La vigne - n°127 - décembre 2001 - page 0

La terbuthylazine risque fort d'être interdite. Le diuron se maintiendra au mieux à 1 200 g/ha/an. Ces deux matières actives contaminent trop souvent les rivières ou les nappes.

Pour la simazine, les choses sont claires. Il reste encore deux campagnes, puis elle sera interdite. Plus aucune application ne pourra avoir lieu après le 30 juin 2003. Comme l'atrazine, elle a le tort de contaminer les rivières et les nappes. Ces deux substances s'y trouvent en quantités trop faibles pour intoxiquer les hommes, les poissons ou les plantes aquatiques. Malgré cela, elles empoisonnent les relations entre les agriculteurs et les autres ruraux, ces derniers estimant qu'elles n'ont rien à faire dans les cours d'eau. Pour cette raison, le ministre a décidé de les interdire. Il a pensé que c'était le meilleur moyen de ramener la paix dans les campagnes.
Mais il reste deux autres fauteurs de trouble : le diuron et la terbuthylazine. Le premier est celui que l'Institut français de l'environnement (Ifen) détecte le plus fréquemment dans les cours d'eau, après l'atrazine et ses dérivés qui viennent en tête. La seconde apparaît tout de suite derrière l'atrazine dans les eaux souterraines. Ces observations portent sur le territoire national. Or, dans les vignobles, la terbuthylazine contamine les nappes et les rivières. ' On la détecte facilement quelles que soient les régions ', explique-t-on à la Protection des végétaux. Malgré cela, elle bénéficie d'un sursis. En juillet, le comité d'homologation qui s'était penché sur le sort des triazines, avait souligné que si on interdisait la terbuthylazine dans les vignobles, elle risquait d'être remplacée par le diuron. Cela reviendrait à supprimer une source de pollution pour en alimenter une autre. Epineux problème auquel le ministre de l'Agriculture s'est donné le temps de réfléchir et qui devait être étudié plus précisément le 7 décembre, lors d'une nouvelle réunion du comité d'homologation.

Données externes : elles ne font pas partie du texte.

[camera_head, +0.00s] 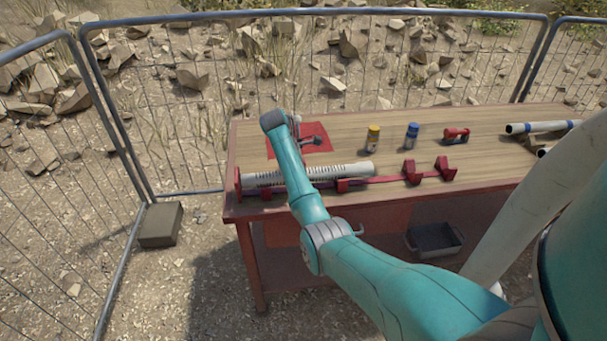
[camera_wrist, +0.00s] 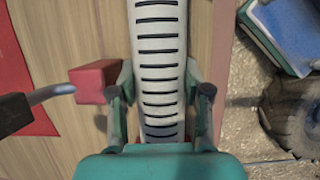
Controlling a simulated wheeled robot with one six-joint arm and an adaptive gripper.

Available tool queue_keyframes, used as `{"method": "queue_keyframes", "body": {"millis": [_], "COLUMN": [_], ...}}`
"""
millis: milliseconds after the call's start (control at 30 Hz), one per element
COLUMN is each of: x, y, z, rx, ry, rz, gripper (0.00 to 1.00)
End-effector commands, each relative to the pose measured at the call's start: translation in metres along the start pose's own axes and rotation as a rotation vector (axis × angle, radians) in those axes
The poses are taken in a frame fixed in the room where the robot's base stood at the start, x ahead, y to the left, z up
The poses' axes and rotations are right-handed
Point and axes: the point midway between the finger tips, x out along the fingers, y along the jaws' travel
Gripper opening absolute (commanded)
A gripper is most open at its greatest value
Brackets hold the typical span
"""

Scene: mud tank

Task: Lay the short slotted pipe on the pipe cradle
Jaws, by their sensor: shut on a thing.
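The short slotted pipe (camera_head: 345,169), white with dark slots, lies level along the near left of the table in the head view. In the wrist view the slotted pipe (camera_wrist: 158,50) runs between the fingers of my gripper (camera_wrist: 160,85), which is shut on it. The red pipe cradle (camera_head: 385,180) is a long bar with upright blocks along the table's front edge. The pipe is close to its left part; I cannot tell whether it rests in it. My arm hides the gripper and the pipe's middle in the head view.
A red mat (camera_head: 313,131) with a dark tool lies behind the pipe. A yellow-capped bottle (camera_head: 373,138), a blue-capped bottle (camera_head: 412,135) and a red object (camera_head: 456,135) stand farther right. White pipes (camera_head: 541,127) lie at the right end. A fence surrounds the table.

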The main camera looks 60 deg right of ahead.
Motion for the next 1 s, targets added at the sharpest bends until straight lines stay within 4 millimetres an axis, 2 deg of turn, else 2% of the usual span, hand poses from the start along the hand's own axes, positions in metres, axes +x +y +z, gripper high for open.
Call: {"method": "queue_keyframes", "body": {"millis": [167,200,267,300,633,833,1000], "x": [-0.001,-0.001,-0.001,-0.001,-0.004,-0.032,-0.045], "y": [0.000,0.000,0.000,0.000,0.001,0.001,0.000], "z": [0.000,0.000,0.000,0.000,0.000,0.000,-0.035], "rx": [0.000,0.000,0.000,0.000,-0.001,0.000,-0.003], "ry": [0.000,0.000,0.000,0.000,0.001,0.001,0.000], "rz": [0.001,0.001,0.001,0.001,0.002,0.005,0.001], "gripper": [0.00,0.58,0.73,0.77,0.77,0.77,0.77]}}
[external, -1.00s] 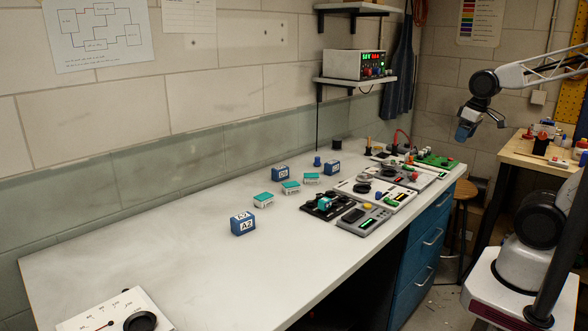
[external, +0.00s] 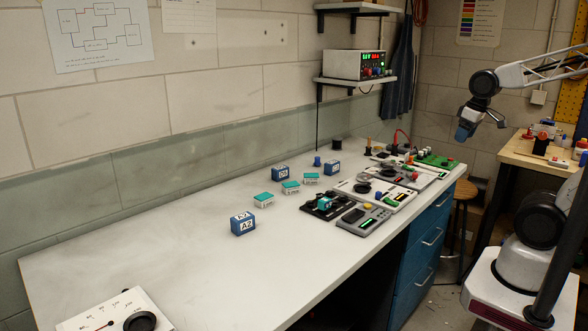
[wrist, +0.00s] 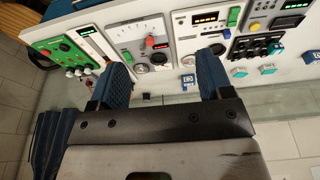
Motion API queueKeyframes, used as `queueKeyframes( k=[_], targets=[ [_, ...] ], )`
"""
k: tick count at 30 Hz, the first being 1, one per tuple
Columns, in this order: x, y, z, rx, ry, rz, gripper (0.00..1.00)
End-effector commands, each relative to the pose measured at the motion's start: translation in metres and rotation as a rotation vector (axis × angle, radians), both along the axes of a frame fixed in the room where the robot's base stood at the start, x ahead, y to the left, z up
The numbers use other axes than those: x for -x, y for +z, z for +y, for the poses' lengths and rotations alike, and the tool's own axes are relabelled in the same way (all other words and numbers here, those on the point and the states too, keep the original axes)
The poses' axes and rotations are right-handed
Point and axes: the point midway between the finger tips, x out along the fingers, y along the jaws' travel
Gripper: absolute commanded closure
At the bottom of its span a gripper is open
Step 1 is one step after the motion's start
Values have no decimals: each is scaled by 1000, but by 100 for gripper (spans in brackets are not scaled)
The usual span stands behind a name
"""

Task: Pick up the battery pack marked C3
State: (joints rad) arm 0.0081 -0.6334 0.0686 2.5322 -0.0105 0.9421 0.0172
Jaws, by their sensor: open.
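Three blue battery packs with white labels stand on the white bench. The near pack (external: 243,223) reads A2 on its front. A second pack (external: 280,173) stands farther back near the wall, its label too small to read surely. A third pack (external: 332,167) stands to its right, its label also unclear. A blue pack (wrist: 188,82) shows near the bench's wall side in the wrist view. Which pack is C3 I cannot tell. My gripper (external: 482,127) is high beyond the bench's right end, away from the packs. Its blue fingers are apart and empty in the wrist view (wrist: 163,75).
Several teal-topped blocks (external: 291,187) lie between the packs. Instrument panels (external: 364,219) and a green board (external: 434,160) line the bench's right side. A shelf with a power supply (external: 355,65) hangs above. The bench's left half is mostly clear.

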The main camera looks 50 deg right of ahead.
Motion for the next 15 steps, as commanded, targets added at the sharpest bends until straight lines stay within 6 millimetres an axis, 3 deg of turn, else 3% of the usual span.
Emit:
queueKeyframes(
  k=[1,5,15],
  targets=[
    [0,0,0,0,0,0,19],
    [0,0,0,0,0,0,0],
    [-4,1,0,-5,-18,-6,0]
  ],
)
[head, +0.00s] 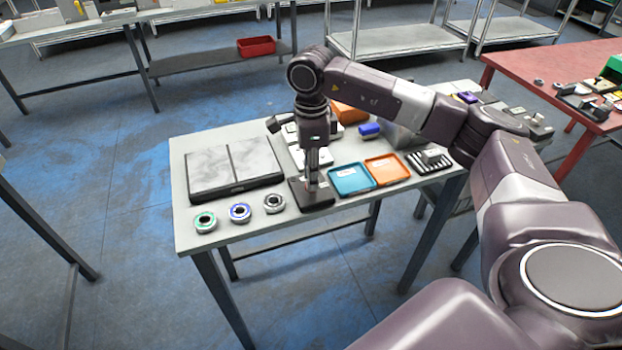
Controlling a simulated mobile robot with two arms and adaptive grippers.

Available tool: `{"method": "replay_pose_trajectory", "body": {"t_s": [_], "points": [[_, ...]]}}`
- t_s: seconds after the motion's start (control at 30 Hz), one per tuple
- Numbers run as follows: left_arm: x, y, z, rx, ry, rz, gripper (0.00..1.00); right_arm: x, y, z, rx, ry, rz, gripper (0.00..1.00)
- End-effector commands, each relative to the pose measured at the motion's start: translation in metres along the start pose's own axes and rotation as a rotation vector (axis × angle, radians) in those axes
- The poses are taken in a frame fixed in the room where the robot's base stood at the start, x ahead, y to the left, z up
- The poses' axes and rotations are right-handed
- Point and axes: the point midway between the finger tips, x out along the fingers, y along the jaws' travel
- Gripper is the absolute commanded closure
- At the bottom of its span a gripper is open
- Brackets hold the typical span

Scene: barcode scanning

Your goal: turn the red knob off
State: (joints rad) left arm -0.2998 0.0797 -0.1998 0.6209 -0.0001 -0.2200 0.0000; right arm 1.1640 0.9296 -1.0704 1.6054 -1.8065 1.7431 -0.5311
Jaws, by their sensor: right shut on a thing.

Chez Syngenta, on abordait cette échéance avec pessimisme. La firme, principale productrice de terbuthylazine, redoutait son interdiction. ' On ne peut pas discuter de viticulture avec le ministère de l'Agriculture, regrettait l'un de ses responsables. Le seul critère d'analyse est la norme de présence des produits phytosanitaires dans les eaux de boisson. Il n'est jamais question d'agronomie, ni d'économie. '
Histoire de prendre les devants, la société Syngenta a supprimé Prius de son offre et a cessé la fabrication de Carazol pour ne plus en écouler que les stocks. Ces deux herbicides étaient les derniers à apporter 3 000 g de terbuthylazine lors d'applications en plein, à la dose homologuée. Prius pro et Carazol pro les remplacent. Tous deux n'apportent que 1 500 g/ha de terbuthylazine à pleine dose. De plus, Syngenta conseille de les réserver au désherbage du rang, ce qui revient à n'épandre que 500 à 700 g/ha.
Syngenta espère sauver sa matière active avec ce programme de repli. Y parviendra-t-elle ? Ses chances sont bien minces et elle est bien seule à les défendre. Cet été, elle avait le soutien de l'Association générale des producteurs de maïs (AGPM) pour obtenir un maintien de l'atrazine à 500 g/ha/an. Là, aucun organisme viticole ne défend la terbuthylazine. Pire, la Champagne y a déjà renoncé et la Bourgogne vient d'en refaire le voeu pour la deuxième année consécutive. A cela s'ajoute une troisième défection, celle des services officiels de L'Arc méditerranéen (1). L'an dernier, dans leur note régionale sur le désherbage, ils préconisaient encore la terbuthylazine, certes avec quelques réserves. Cette année, dans leurs nouvelles recommandations, ils expliquent qu'il ne faut plus l'utiliser en dehors des vignes basses et étroites. Ils conçoivent qu'elles fassent l'objet d'un traitement différencié car elles sont difficilement mécanisables. Et comme elles sont rares dans le Midi, les pollutions, s'il devait s'en produire, seront circonscrites.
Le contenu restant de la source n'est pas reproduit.